Cindy, we had trouble with our corn too and also last year. My seed started tomatoes got frosted, so I replaced 48 and the frosted ones that I left in the ground ressurected and all the plants are doing beautifully, (except that when my little sisters were weeding the tomatoes they came inside to borrow some glue :o) The beets are spectacular. After a rough start our pumpkins, squashes and cucumbers are growing nicely. Our potatoes are starting to flower. Carrots are the best they've been in years, can't wait to taste one! Peas are climbing up their fences and nimbly as ever.
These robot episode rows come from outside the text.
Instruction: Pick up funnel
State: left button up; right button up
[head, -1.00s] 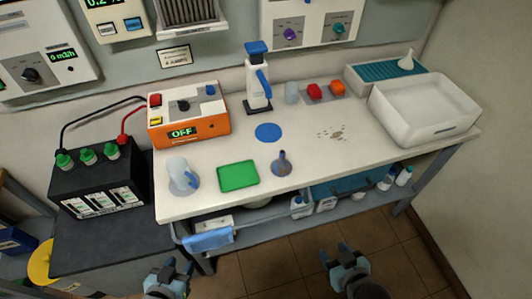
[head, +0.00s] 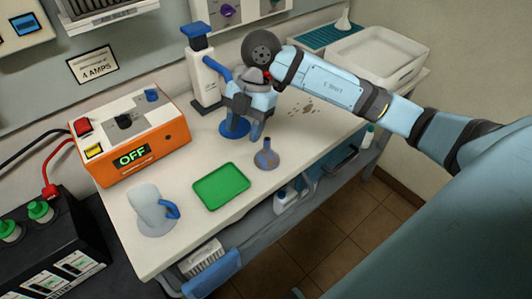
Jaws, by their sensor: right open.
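A small grey-purple funnel-shaped thing (head: 267,158) stands on the white bench near its front edge, wide part down, narrow neck up. A white cone with a thin spout (head: 343,23), also funnel-like, stands at the back right on a teal rack. My right gripper (head: 244,128) is open and points down over the blue disc on the bench, behind and left of the grey-purple thing. It appears empty and apart from that thing. My left gripper is out of view.
A green tray (head: 221,187) and a white jug (head: 148,205) stand left along the front. A white basin (head: 375,55) is at the right. The blue disc (head: 235,128) lies under my gripper.

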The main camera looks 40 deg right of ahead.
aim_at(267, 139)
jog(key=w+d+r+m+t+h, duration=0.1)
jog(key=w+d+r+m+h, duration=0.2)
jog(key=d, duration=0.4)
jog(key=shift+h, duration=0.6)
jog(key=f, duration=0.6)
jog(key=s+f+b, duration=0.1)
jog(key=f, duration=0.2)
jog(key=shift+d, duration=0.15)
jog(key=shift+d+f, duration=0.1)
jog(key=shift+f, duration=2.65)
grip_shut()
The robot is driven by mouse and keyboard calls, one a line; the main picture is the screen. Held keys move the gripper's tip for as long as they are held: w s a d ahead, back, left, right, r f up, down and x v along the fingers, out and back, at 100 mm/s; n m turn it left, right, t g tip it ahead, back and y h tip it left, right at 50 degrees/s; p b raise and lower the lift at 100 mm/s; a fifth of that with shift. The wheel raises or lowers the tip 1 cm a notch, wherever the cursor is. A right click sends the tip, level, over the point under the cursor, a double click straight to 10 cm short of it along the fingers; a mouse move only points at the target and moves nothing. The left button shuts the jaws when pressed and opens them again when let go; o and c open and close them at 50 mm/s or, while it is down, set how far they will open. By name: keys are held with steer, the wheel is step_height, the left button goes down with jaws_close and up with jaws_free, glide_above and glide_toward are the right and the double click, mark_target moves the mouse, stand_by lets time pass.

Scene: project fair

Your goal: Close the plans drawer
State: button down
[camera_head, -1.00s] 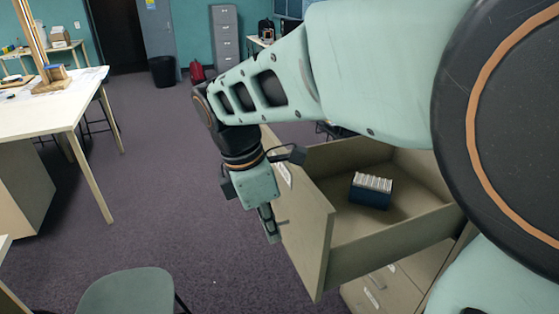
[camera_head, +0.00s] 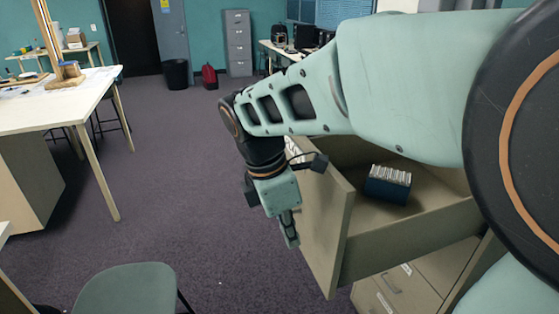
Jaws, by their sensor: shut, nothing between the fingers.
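The plans drawer (camera_head: 412,232) is a beige drawer pulled out from a cabinet (camera_head: 398,290) at the right. Its front panel (camera_head: 328,236) faces left. A dark blue box with pale files (camera_head: 386,186) sits inside it. My gripper (camera_head: 291,240) points down just outside the front panel, on its left side. Its fingers are shut and empty. I cannot tell whether the fingers touch the panel. My arm crosses above the drawer and hides its far part.
A white table (camera_head: 60,108) stands at the left. A green chair (camera_head: 128,290) is at the front left. Open carpet (camera_head: 190,180) lies left of the drawer. A black bin (camera_head: 176,74), a red bag (camera_head: 210,77) and a grey filing cabinet (camera_head: 238,42) stand at the back.

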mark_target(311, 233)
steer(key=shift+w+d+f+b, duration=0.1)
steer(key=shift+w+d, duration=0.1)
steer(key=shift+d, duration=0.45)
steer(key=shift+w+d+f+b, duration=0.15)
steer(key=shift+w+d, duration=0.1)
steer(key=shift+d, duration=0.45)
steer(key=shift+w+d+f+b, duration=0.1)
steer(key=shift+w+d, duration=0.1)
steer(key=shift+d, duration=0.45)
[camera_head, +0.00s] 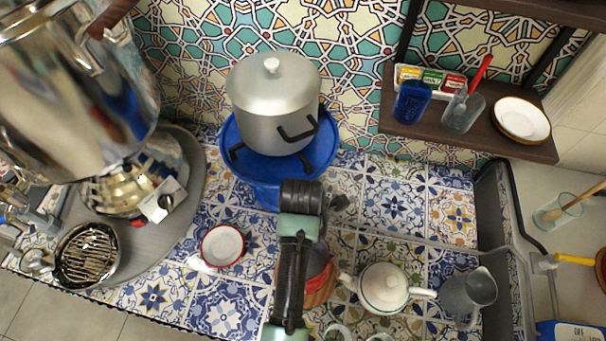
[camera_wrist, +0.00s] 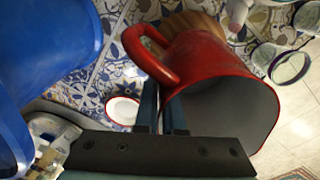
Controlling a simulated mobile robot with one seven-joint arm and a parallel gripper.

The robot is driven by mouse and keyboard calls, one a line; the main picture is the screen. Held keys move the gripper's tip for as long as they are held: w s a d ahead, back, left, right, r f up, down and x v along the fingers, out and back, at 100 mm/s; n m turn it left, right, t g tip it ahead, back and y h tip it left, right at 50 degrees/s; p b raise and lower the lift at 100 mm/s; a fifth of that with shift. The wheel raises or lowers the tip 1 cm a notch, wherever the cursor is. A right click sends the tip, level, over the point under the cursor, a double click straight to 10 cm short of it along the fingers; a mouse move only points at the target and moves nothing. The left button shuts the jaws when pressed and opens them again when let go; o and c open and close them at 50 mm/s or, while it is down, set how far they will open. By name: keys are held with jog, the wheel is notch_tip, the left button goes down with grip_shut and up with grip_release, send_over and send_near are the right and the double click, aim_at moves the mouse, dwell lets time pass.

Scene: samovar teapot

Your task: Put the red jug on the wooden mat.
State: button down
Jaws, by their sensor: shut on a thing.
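The red jug (camera_wrist: 205,62) fills the middle of the wrist view, with its grey inside facing the camera and its handle at upper left. My gripper (camera_wrist: 163,95) is shut on the jug near the handle side. The round wooden mat (camera_wrist: 190,24) shows beyond the jug's base, partly hidden by it. I cannot tell whether the jug's base touches the mat.
A white teapot (camera_head: 384,288) stands close right of the jug, with a grey pitcher (camera_head: 467,292) beyond. A white red-rimmed bowl (camera_head: 222,246) sits at left. A blue tub (camera_head: 268,168) bearing a grey pot (camera_head: 272,100) stands behind. Glasses (camera_head: 338,332) stand at the front.

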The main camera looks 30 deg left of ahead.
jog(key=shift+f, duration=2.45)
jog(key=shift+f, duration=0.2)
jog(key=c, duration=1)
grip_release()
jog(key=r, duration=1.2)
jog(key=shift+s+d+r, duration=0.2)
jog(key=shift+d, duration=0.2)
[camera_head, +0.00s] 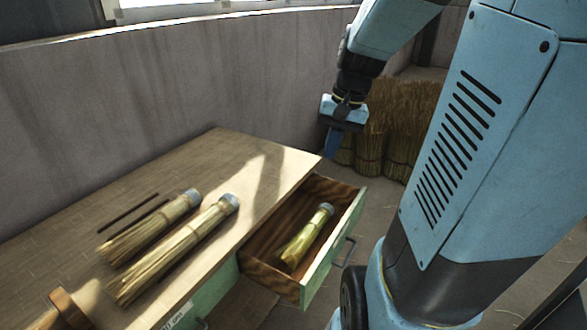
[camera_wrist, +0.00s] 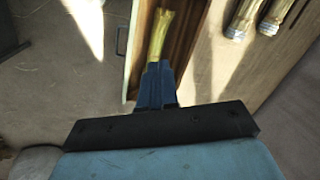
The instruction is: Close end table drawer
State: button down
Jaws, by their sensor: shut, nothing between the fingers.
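The end table drawer (camera_head: 318,262) is pulled open, with a green front and a dark metal handle (camera_head: 344,252). A straw bundle (camera_head: 307,236) with a grey cap lies inside it; it also shows in the wrist view (camera_wrist: 160,32). The end table (camera_head: 190,155) has a wooden top. My gripper (camera_head: 332,150) is shut and empty, pointing down near the drawer's far end. In the wrist view my gripper (camera_wrist: 157,68) overlaps the open drawer, and the handle (camera_wrist: 118,41) shows left of it. Whether it touches the drawer cannot be told.
Two straw bundles (camera_head: 180,245) and thin dark sticks (camera_head: 128,212) lie on the table top. Several standing straw sheaves (camera_head: 385,130) are behind my gripper. A grey wall (camera_head: 170,90) runs behind the table. Floor (camera_wrist: 50,85) is open in front of the drawer.

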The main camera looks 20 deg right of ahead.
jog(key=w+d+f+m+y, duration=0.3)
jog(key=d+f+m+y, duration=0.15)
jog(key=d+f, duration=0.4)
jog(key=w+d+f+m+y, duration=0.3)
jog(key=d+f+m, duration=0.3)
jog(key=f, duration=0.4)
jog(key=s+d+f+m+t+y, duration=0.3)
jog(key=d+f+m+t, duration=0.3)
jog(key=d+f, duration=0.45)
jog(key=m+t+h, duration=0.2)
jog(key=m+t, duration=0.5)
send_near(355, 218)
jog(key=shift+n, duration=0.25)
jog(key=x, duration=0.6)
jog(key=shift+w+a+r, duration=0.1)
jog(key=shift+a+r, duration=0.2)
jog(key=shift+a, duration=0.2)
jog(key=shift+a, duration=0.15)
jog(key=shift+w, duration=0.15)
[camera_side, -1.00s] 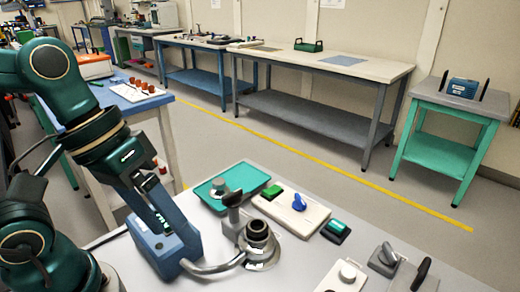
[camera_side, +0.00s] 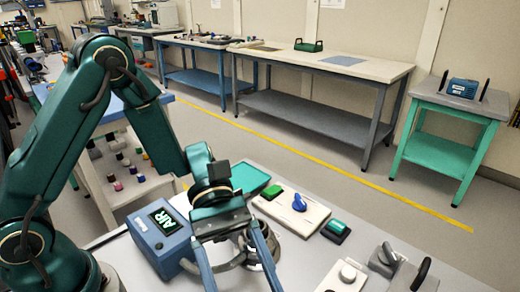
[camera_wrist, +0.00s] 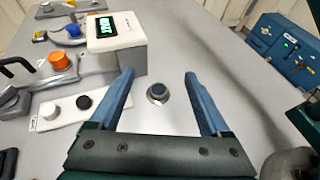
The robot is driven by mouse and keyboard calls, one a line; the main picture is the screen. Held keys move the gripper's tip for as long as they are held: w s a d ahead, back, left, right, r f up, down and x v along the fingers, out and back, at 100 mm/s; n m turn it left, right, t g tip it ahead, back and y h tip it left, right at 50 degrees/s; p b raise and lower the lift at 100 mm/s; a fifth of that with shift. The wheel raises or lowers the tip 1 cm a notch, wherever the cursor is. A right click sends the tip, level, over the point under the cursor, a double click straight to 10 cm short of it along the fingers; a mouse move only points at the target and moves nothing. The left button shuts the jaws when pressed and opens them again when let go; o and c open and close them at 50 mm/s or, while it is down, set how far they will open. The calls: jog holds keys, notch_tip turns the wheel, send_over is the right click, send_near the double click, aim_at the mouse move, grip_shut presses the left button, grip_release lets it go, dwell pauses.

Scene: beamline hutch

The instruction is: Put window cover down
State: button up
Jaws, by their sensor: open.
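My gripper (camera_side: 238,274) points down over the near bench in the side view, with its two blue fingers spread. In the wrist view my gripper (camera_wrist: 159,77) is open, with nothing held between the fingers. A small round grey piece with a dark centre (camera_wrist: 158,92) lies on the bench between and below the fingers, apart from both. It may be the window cover, but I cannot tell for sure. In the side view I cannot make this piece out. A round metal fitting (camera_side: 290,246) stands partly hidden behind my gripper.
A blue box with an AIR display (camera_side: 160,232) stands close left of my gripper. A white panel with knobs (camera_side: 300,212) and a teal tray (camera_side: 250,178) lie behind. A white-topped display box (camera_wrist: 116,32) stands beyond the left finger. Bare bench lies right of the round piece.

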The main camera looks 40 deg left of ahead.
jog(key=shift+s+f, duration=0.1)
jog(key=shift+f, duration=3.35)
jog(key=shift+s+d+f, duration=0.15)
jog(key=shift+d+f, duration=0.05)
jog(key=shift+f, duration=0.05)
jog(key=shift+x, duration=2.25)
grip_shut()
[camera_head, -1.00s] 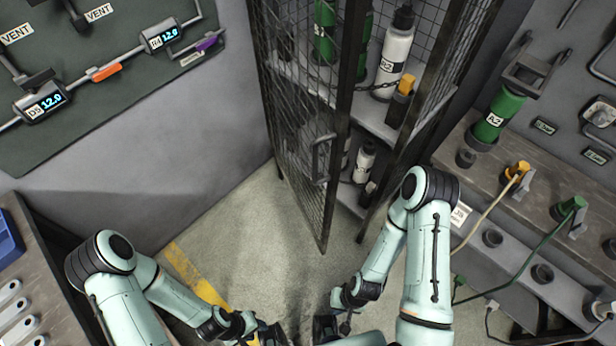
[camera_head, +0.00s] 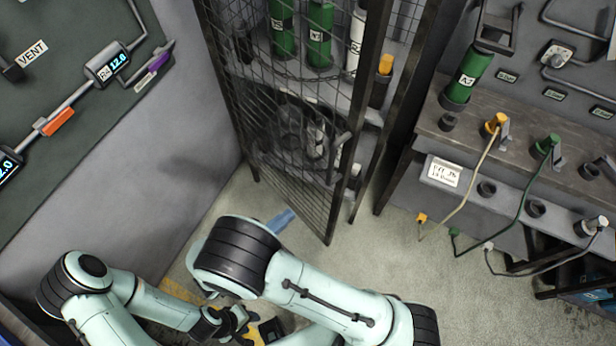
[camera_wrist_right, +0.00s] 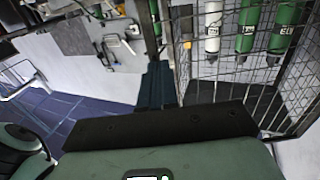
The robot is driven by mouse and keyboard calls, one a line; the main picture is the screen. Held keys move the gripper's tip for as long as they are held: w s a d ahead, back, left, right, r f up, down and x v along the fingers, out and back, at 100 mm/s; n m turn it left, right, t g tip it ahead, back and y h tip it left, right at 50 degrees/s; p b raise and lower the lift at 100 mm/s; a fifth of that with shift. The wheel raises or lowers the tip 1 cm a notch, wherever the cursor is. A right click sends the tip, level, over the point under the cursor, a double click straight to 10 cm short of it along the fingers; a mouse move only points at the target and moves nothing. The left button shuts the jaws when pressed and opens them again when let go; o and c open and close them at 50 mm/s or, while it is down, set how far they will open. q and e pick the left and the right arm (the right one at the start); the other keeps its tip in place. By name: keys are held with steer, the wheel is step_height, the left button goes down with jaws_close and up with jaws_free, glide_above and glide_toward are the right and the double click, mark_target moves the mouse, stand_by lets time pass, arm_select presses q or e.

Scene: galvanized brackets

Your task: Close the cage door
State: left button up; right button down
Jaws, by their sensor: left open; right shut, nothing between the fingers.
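The cage door (camera_head: 290,130) is a dark mesh panel with a bar handle (camera_head: 341,152). It stands ajar: a narrow gap shows bottles and shelves between its free edge and the cage's right post (camera_head: 392,100). My left gripper (camera_head: 244,318) is open and empty, low and left of the door, partly covered by the right arm.
Green and white bottles (camera_head: 320,35) stand on the cage shelves. A workbench (camera_head: 435,130) with cables and a green cylinder (camera_head: 470,78) is right of the cage. A wall panel (camera_head: 75,80) is at the left. Floor (camera_head: 400,250) is clear before the cage.

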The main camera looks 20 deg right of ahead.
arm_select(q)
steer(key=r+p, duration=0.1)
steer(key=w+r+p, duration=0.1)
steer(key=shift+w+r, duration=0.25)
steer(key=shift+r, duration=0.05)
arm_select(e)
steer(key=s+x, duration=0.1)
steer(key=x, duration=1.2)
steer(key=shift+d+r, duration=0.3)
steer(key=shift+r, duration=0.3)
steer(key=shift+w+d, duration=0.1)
The lettuce and cauliflower turned(ing) out nicely, but our brocolli wasn't so good. Friends have had some trouble with their too. Our beans are the worst, though. Many skips, even after we replanted some of them. There weren't many blossoms in the apple orchard this year, so I don't expect a great crop, but the raspberries and currents look good and the rhubarb was wonderful. I ,too, wish we were able to grow melons, but we must be satisfied with an occasional supermarket one.

-- Abigail F. (treeoflife@sws.nb.ca), July 17, 2000.

I feel strange, restless -- as we essentially have no garden this year, for the first time in many years. My husband, the rototilling man, works seven days a week, and is bushed when he gets home, so the garden never got tilled, and never got planted. Well, we were hoping to have the place up for sale months ago, and are still working on that, but it is slow going. So I have a few tomatoes and greens in the flower beds out front, and the perennials (chives, oregano, asparagus, rhubarb, etc.). I hardly know what to do with myself! And will be so thankful next spring if we are able to plant even a small garden. (I almost forgot the volunteer potatoes at the edge of the compost pile!)